Hacker News new | ask | show | jobs
by ruairidhwm 1723 days ago
For my own learning, what do you mean by a 'crash cart' here?
3 comments

A crash cart used to be a literal cart in the datacenter with a monitor and keyboard to plug into a rack-mounted server to recover access. Not sure if there is something more modern now.
Still is that where I work. Doesn't help if you need serial console access, for that you'll need a laptop and a USB/serial dongle, or an actual old school serial terminal such as a VT100, VT220, etc.
In a previous life, I and a biz partner ran a web company on about 5 servers.

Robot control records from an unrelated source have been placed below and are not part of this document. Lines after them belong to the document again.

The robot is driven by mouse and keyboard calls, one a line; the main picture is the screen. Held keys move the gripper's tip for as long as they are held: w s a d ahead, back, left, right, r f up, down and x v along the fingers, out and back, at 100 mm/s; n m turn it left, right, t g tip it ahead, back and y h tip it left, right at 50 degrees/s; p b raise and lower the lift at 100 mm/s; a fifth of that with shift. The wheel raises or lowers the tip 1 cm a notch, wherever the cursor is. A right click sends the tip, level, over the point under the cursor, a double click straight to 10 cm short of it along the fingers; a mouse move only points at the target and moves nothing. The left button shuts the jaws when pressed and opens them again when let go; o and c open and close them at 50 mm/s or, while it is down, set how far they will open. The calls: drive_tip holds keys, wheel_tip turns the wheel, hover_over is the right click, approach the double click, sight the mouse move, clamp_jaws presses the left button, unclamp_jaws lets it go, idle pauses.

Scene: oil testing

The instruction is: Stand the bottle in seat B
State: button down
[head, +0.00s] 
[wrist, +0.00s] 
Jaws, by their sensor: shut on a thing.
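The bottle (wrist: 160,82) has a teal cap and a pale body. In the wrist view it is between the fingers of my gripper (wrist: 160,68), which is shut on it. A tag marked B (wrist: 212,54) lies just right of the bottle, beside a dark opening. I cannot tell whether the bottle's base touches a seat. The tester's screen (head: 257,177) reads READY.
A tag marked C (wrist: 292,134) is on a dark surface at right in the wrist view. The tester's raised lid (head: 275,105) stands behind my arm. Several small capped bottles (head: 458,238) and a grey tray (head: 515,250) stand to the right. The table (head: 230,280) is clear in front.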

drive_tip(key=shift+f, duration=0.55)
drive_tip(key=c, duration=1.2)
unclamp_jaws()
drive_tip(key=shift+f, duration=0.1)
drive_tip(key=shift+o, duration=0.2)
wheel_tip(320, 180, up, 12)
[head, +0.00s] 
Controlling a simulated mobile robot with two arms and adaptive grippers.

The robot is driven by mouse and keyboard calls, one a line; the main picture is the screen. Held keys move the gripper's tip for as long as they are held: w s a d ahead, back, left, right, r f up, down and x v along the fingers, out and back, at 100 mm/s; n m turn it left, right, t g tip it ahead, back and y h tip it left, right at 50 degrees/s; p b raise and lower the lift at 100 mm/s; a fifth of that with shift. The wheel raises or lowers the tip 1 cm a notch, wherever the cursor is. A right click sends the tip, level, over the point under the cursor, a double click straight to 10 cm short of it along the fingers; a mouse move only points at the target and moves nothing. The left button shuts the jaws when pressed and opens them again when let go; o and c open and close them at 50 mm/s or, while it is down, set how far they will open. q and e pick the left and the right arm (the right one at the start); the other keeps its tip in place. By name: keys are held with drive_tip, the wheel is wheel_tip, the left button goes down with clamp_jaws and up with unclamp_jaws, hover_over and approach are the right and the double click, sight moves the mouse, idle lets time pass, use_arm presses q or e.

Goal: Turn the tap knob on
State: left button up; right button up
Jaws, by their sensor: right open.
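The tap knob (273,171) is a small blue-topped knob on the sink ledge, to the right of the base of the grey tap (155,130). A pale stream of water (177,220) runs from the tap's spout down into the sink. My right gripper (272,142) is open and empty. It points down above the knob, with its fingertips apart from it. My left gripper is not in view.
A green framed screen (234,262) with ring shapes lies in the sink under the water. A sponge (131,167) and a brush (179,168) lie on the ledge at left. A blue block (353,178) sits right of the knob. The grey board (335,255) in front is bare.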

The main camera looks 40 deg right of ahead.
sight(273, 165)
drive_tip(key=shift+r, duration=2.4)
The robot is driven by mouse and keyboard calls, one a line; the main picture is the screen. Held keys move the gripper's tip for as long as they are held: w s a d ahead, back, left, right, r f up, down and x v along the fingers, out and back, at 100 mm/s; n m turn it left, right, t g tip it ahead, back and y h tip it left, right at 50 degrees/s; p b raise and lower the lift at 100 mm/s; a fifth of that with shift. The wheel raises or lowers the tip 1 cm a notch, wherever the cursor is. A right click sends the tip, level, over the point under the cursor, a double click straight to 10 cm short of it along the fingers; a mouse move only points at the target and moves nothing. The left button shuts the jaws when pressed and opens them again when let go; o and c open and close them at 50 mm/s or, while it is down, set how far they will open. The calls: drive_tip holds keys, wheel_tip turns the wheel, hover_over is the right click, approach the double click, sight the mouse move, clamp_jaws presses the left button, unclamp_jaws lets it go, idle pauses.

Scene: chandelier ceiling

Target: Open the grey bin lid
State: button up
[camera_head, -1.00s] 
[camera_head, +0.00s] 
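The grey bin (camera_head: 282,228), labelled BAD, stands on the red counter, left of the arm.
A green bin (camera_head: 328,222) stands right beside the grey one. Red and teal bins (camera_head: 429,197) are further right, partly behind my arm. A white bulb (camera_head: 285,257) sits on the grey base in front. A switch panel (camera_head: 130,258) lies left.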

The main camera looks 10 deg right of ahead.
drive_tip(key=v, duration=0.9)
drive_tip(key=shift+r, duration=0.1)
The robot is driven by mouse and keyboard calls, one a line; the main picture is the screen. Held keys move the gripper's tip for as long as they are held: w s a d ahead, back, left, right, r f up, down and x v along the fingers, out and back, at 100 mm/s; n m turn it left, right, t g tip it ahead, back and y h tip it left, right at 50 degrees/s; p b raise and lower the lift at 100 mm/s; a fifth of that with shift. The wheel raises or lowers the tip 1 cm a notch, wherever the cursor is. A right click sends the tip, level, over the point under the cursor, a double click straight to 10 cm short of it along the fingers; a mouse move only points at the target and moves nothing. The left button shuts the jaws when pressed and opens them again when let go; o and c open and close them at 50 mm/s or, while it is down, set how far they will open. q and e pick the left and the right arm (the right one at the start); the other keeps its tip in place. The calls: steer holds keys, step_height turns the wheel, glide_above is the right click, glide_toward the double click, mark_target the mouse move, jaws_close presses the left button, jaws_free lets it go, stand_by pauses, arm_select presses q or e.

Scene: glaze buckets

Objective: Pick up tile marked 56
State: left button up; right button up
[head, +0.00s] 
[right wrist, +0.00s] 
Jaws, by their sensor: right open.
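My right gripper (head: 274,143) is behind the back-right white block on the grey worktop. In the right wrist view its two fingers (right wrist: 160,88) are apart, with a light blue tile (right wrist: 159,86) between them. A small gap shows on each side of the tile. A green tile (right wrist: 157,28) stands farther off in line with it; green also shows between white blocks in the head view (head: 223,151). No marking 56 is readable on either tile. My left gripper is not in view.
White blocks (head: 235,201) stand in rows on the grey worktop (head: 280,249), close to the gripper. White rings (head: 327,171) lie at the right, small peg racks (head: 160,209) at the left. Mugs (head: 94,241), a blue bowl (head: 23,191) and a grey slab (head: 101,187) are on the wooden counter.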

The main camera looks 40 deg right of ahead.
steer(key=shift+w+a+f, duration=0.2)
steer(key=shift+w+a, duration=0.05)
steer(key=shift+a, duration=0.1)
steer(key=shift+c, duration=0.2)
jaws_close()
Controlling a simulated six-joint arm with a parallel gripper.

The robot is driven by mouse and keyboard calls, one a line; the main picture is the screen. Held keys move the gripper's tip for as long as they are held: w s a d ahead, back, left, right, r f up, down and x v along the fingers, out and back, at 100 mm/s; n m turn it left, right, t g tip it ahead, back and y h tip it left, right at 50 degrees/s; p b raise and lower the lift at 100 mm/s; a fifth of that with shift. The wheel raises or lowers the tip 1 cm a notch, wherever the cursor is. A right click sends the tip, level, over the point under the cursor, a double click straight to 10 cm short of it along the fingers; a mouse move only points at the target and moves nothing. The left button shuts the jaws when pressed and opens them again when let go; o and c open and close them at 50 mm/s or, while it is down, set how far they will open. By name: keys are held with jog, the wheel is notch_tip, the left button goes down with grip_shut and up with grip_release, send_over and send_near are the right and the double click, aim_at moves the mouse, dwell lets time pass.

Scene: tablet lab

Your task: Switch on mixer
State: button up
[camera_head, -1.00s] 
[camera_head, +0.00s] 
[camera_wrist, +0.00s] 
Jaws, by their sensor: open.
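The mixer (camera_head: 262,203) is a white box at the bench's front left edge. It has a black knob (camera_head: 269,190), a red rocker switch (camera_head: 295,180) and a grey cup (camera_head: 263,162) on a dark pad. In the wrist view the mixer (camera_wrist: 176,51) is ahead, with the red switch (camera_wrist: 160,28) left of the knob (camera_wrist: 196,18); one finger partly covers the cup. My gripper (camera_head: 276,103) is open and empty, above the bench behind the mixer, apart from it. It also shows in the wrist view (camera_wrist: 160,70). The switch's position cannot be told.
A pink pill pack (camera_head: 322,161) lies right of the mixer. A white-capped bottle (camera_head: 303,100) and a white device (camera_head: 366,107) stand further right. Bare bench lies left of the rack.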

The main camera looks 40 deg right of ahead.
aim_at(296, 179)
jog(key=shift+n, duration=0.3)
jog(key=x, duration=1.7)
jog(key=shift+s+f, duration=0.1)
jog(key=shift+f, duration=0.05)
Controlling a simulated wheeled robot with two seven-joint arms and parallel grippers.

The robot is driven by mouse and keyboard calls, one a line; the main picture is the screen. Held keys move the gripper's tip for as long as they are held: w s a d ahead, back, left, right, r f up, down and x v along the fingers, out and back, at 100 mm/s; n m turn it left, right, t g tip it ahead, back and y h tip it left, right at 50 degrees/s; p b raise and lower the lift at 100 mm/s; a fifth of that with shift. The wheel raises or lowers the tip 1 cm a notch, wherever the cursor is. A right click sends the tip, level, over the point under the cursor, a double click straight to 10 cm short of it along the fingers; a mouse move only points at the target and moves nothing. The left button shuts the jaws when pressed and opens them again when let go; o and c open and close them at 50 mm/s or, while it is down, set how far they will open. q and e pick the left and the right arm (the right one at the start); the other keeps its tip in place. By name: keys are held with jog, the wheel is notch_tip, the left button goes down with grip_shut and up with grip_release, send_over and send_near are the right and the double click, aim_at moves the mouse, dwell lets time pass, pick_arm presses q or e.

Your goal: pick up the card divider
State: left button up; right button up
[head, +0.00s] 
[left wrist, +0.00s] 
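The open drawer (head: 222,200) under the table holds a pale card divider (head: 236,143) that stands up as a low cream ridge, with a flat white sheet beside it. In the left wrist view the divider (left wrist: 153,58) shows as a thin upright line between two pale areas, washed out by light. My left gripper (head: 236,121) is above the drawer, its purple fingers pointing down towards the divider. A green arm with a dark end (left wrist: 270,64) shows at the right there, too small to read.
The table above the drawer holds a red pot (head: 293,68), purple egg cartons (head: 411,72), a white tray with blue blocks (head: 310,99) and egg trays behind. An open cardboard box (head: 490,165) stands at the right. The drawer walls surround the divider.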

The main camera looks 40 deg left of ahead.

We cabled the serial ports together in a daisy chain, used serial port consoles, and had software running on every system to access the ports. This way, if a system died, you just had to ssh into the system connected to it and you had access to the failed system's console. These were Supermicro servers, so the pre-boot screens and all that were also available. It came in very handy and saved us lots of trips to Hurricane Electric.
Still useful
Presumably what's meant is the tools necessary to directly access the affected systems to effect repairs. I suppose it's by analogy to this:

https://en.wikipedia.org/wiki/Crash_cart

A computer on a movable cart that is correctly provisioned to get direct access to a server in a rack in a datacenter. Nowadays just an appropriate laptop on a desk with casters.